I suspect Ghostscript isn't handling the PDF's embedded TrueType fonts very well. If you could change your output to either embed Type 1 fonts or use a "core" PostScript font, you'd get better results.
回答2:
I suspect its an encoding/widths issue. Both are a tad off, though I can't put my finger on why.
Here are some suspects:
First
The text stream is defined in UTF-16 LE. charNULLcharNULL, using the normal string drawing command syntax:
(some text) Tj
There's a way to escape any old character value into a () string. You can also define strings in hex thusly:
<203245> Tj
Neither method are used, just the questionable inline nulls. That could cause an issue in GS if it's trying to work with pointers to char without lengths associated with them.
Second
The widths array is dumb. You can define widths in groups thusly:
[ 32 [450 525 500] 37 [600 250] 40 [0] ]
This defines
32: 450
33: 525
34: 500
37: 600
38: 250
40: 0
These fonts defines their consecutive widths in individual arrays. Not illegal, but definitely wasteful/stupid, and if GS were coded to EXPECT gaps between the arrays, it could induce a bug.

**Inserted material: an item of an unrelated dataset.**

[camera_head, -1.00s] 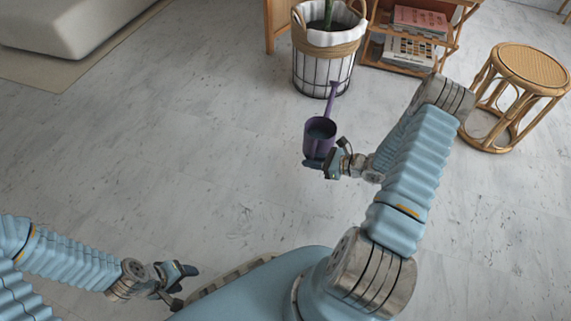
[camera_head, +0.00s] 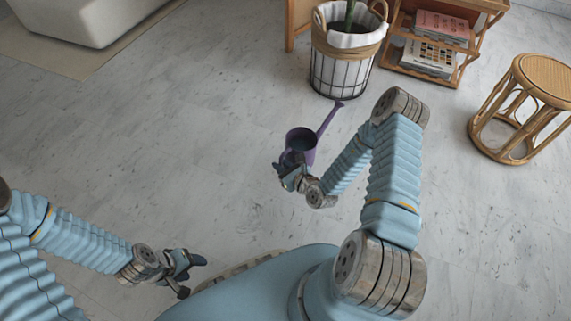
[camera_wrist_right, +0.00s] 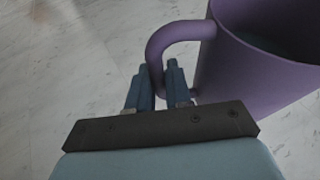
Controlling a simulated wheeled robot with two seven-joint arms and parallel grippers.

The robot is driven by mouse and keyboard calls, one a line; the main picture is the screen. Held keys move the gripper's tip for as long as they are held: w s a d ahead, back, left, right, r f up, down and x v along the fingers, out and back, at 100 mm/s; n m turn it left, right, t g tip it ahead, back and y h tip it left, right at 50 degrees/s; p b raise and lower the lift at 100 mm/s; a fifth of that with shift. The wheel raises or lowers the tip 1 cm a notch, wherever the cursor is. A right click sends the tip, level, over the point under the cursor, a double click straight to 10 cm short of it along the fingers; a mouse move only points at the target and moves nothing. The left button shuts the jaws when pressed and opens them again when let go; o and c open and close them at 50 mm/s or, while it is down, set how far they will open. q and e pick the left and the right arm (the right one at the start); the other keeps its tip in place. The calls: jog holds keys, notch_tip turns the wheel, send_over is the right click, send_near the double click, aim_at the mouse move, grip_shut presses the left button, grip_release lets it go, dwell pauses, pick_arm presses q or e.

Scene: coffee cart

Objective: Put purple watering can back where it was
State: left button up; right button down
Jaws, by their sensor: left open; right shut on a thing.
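The purple watering can (camera_head: 304,146) is held in the air over the floor, its long spout pointing up and to the right in the head view. My right gripper (camera_head: 287,172) is shut on its handle. In the right wrist view the fingers (camera_wrist_right: 160,85) close around the lower part of the curved handle, and the can's body (camera_wrist_right: 250,65) fills the upper right. The can's inside looks dark. My left gripper (camera_head: 190,265) is open and empty at the lower left, above the floor.
A pale sofa (camera_head: 90,18) is at the upper left. The middle floor is clear.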

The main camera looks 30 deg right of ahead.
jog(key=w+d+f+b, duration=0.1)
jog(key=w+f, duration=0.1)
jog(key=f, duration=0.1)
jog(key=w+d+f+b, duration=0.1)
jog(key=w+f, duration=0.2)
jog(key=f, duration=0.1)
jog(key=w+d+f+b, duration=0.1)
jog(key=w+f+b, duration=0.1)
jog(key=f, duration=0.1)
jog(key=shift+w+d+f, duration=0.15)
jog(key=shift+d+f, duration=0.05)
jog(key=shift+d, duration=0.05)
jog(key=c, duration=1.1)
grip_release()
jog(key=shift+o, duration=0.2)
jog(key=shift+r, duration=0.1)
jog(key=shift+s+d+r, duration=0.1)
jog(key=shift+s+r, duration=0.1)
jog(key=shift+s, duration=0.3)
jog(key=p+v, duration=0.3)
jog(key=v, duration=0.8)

There's also some extremely fishy values in the array. 32 through 126 are defined consecutively, but then it starts jumping all over: ...126 [600] 8364 [500] 8216 [222] 402 [500] 8222 [389]. 8230 [1000] 8224 [444]..
. and then goes back to being consecutive from 160 to 255.
Just weird.
Third
I'm not even remotely sure, but the CIDToGIDMap stream contains an AWEFUL lot of nulls.
Bottom line
Those fonts are fishy. And I've never heard of "Bellflower Books" or "UFPDF 0.1"
That version number makes me cringe. It should make you cringe too.
Googleing for "UFPDF" I found this note from the author:
Note: I wrote UFPDF as an experiment, not as a finished product. If you have problems using it, don't bug me for support. Patches are welcome though, but I don't have much time to maintain this.
UFPDF is a PHP library that sits on top of FPDF. 0.1. Just run away.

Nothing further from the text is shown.